I will update when I get a chance, but it's still a slightly useful answer

Repeating data generation for my convenience ...

library("dplyr") ## for data_frame
set.seed(0)
means = rnorm(5, mean=0, sd=2)
df = data_frame(group = as.factor(rep(1:5, each=100)),
            x = rep(seq(-3,3, length.out =100), 5),
            y=as.numeric(dnorm(x, mean=means[group]) > 0.4*runif(10)))

#Fit model
library(mgcv)
gam_model = gam(y ~ te(x, group, bs=c("ts", "re")),
                 data=df, family = binomial)
gam_avg = gam(y ~ s(x), data=df, family = binomial)

Tweak prediction step a tiny bit to retain se in the results (it would be nice to write a broom::augment() method for this case ...)

#Predict
pfun <- function(x, type="response") {
      pp <- predict(x, type="response", se.fit=TRUE)

df2 = predict(gam_model, type="response", se.fit=TRUE)
df2 = with(df2,data.frame(df,
                      response = fit,
                      se= se.fit, lwr = fit-2*se.fit,
                      upr = fit+2*se.fit))

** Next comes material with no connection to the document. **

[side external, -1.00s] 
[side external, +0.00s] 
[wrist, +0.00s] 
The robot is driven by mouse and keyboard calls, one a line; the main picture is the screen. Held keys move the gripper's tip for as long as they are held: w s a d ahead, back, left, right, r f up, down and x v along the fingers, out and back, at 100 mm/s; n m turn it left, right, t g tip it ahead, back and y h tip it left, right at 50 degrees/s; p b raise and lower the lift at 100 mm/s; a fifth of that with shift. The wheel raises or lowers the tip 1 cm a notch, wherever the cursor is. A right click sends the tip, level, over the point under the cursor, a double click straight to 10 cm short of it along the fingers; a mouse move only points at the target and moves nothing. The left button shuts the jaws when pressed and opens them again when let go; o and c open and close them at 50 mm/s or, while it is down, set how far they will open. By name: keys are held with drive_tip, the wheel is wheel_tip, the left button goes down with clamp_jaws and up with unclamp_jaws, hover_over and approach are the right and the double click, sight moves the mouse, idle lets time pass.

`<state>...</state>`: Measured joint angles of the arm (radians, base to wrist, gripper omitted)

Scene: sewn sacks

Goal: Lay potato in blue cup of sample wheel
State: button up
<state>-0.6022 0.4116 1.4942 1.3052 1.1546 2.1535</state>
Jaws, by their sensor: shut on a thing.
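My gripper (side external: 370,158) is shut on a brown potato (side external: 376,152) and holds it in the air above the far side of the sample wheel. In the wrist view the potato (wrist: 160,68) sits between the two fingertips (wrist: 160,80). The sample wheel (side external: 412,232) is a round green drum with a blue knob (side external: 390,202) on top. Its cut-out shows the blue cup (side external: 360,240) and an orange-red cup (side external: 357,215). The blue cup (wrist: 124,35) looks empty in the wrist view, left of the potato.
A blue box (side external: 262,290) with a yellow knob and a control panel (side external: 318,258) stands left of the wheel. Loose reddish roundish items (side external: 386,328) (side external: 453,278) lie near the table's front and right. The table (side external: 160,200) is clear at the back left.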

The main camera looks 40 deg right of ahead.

Generate mean predictions by averaging at each value of x; construct confidence intervals by adding "in quadrature" (i.e. sqrt(sum(x^2))) (I don't know why c() is necessary, but it seems to be).

sumquad <- function(x) { sqrt(sum(c(x)^2)) }
dfsum <- df2 %>% group_by(x) %>%
   summarise(response=mean(c(response)),
             se=sumquad(se)) %>%
   mutate(lwr=response-2*se,upr=response+2*se)

Now visualize:

library("ggplot2"); theme_set(theme_bw())
gg1 <- ggplot(mapping=aes(x)) +
        geom_ribbon(data = df2,
          mapping=aes(ymin=lwr, ymax=upr, fill=group),
              alpha=0.25) +
       geom_line(data = df2, mapping=aes(y=response, col=group)) +
       geom_point(data = df, mapping=aes(y=y, col=group))

## add mean response + ribbon                                              
gg1 + geom_line(data=dfsum,aes(y=response))+
    geom_ribbon(data=dfsum,aes(ymin=lwr,ymax=upr),alpha=0.2)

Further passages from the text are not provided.